Before discovering Frankie, Johnson and Someone’s Cousin endured a far more arduous sign-off process.

“Initially I used Dropbox. As a new company I wanted to see where it was best to invest in our website for hosting these kinds of things. The client would download the content and send notes back. In this long-winded process, I’d often have to remind them to add timecodes to their comments and ask for more specific notes around their feedback, and so on and so forth. When I discovered Frankie I just dismissed that part of our development all together. We use Frankie exclusively for all our postings and approvals.

“Animation is such a visual thing. I was never a fan of getting email responses from clients. I’d always want to talk to them. There would always be something they couldn’t convey or explain and it would just take another phone call or another e-mail. But, with Frankie, it’s instant.”

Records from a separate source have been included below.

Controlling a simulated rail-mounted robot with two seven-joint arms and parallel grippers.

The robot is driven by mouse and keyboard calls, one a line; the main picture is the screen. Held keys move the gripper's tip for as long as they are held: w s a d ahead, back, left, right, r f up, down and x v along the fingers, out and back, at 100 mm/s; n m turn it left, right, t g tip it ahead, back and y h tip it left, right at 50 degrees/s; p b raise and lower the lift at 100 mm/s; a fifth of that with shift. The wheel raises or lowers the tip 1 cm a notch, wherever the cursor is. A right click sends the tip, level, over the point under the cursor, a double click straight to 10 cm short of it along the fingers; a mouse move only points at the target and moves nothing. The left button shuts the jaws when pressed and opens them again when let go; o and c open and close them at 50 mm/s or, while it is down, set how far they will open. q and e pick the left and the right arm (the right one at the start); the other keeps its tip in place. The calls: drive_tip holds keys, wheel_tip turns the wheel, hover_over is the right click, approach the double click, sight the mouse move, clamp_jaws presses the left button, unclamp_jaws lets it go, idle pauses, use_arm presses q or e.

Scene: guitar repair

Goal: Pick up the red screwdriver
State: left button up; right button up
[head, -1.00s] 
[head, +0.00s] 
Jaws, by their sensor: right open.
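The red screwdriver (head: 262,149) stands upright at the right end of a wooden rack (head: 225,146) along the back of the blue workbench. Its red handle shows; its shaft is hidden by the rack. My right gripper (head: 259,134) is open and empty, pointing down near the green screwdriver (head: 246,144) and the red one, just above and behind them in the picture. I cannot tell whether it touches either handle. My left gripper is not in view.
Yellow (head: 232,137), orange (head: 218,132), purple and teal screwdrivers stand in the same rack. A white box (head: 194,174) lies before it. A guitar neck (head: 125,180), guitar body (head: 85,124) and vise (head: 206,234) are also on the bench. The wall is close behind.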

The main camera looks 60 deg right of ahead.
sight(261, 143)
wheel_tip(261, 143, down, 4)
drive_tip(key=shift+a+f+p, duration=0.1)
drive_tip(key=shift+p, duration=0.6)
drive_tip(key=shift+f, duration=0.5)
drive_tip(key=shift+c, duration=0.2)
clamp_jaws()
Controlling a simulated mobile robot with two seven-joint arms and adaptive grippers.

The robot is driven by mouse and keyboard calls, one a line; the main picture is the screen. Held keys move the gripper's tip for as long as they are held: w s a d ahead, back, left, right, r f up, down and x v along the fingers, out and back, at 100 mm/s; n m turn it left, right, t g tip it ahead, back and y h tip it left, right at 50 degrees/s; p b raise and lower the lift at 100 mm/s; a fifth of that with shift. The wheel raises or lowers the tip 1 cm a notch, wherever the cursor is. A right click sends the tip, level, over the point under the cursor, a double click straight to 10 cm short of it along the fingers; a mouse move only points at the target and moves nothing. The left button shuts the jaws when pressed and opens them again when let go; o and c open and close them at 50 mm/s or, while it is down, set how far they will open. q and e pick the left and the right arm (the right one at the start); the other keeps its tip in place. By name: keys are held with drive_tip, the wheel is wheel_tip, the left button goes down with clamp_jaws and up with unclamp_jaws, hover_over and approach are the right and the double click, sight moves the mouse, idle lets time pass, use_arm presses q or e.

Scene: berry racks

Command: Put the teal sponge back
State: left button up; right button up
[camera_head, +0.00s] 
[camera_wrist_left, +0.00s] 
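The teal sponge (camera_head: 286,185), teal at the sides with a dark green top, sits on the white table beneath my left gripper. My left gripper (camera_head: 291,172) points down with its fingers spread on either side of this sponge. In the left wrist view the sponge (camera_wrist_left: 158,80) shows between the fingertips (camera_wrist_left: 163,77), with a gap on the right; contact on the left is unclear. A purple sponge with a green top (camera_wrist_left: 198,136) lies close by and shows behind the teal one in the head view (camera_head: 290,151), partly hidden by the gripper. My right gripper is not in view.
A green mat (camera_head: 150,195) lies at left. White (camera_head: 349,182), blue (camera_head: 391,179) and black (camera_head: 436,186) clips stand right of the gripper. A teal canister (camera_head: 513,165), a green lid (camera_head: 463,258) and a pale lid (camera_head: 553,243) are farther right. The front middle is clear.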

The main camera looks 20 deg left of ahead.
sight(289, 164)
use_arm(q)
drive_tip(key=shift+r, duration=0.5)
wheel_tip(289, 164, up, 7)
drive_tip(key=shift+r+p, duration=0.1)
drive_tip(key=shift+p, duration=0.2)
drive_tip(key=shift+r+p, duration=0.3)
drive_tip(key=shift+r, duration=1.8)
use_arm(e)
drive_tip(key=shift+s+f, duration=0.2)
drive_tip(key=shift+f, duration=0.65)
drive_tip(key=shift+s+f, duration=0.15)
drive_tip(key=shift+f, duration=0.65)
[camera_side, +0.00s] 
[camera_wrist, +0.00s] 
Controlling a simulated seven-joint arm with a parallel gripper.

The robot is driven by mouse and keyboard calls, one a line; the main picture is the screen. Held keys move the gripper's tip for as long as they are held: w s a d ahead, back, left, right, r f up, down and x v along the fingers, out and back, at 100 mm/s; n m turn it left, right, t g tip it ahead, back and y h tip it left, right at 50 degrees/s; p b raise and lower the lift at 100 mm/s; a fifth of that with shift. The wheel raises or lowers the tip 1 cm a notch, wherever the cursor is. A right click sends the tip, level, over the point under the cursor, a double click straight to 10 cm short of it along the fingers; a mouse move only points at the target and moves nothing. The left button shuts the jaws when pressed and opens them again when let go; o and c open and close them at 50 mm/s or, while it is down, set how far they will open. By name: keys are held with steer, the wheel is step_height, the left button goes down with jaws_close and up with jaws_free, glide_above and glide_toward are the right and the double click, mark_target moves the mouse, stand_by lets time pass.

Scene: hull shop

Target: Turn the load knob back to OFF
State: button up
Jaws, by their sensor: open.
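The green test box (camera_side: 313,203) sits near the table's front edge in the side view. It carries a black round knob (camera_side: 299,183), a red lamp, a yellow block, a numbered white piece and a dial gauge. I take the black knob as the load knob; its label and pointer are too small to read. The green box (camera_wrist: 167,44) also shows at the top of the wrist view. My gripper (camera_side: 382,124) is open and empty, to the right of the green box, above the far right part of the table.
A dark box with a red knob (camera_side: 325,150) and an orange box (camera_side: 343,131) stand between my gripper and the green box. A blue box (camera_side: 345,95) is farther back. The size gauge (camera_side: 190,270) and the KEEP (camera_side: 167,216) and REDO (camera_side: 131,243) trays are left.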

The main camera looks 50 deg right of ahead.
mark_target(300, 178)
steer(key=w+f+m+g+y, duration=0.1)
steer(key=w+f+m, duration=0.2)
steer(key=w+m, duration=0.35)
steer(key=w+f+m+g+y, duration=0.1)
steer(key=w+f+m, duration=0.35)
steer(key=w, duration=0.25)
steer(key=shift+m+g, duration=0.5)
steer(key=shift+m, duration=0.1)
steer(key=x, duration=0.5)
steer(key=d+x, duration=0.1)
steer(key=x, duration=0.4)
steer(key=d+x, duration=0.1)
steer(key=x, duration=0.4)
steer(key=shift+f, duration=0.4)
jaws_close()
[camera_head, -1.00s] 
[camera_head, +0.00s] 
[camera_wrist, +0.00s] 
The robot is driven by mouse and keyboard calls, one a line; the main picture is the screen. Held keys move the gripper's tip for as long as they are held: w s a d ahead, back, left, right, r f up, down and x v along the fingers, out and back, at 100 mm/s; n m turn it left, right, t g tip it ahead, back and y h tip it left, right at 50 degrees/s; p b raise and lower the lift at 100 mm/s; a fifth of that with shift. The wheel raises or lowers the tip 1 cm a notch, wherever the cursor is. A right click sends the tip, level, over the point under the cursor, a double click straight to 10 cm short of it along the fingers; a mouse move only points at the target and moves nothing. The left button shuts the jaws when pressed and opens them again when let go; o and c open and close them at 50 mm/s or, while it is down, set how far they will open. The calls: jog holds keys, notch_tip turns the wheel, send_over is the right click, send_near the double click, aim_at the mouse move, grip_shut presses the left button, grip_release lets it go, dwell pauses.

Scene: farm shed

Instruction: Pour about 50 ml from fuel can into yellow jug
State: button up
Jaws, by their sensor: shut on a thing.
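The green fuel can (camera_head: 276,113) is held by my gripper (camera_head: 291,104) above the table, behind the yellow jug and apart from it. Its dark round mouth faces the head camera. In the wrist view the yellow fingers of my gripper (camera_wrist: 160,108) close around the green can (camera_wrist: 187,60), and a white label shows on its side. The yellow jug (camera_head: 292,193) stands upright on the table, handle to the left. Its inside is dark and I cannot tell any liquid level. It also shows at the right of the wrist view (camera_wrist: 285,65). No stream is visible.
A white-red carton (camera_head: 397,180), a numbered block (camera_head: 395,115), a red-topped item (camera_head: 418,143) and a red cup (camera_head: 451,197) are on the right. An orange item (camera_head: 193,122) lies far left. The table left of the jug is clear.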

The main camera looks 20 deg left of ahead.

Someone’s Cousin’s processes have been streamlined using Frankie: it fits naturally within the remote studio model, ensuring all involved understand the exact creative vision and what needs to be done next to deliver upon it. “Frankie is also great when working with our artists internally,” says Johnson. “I can jump on a session with them, visualise what needs to be done on a project, save a PDF, and distribute it. I can then send a client-facing copy to the customer to manage expectation.

“Working with Frankie is easy and intuitive, and is a great addition to our toolset. With Frankie sitting in our toolbelt, Someone’s Cousin can achieve challenging briefs like reimagining a much-loved brand, in six weeks, without ever stepping into the same room. That wasn’t possible even a few short years back.

“Frankie is a perfect fit for the future of advertising.”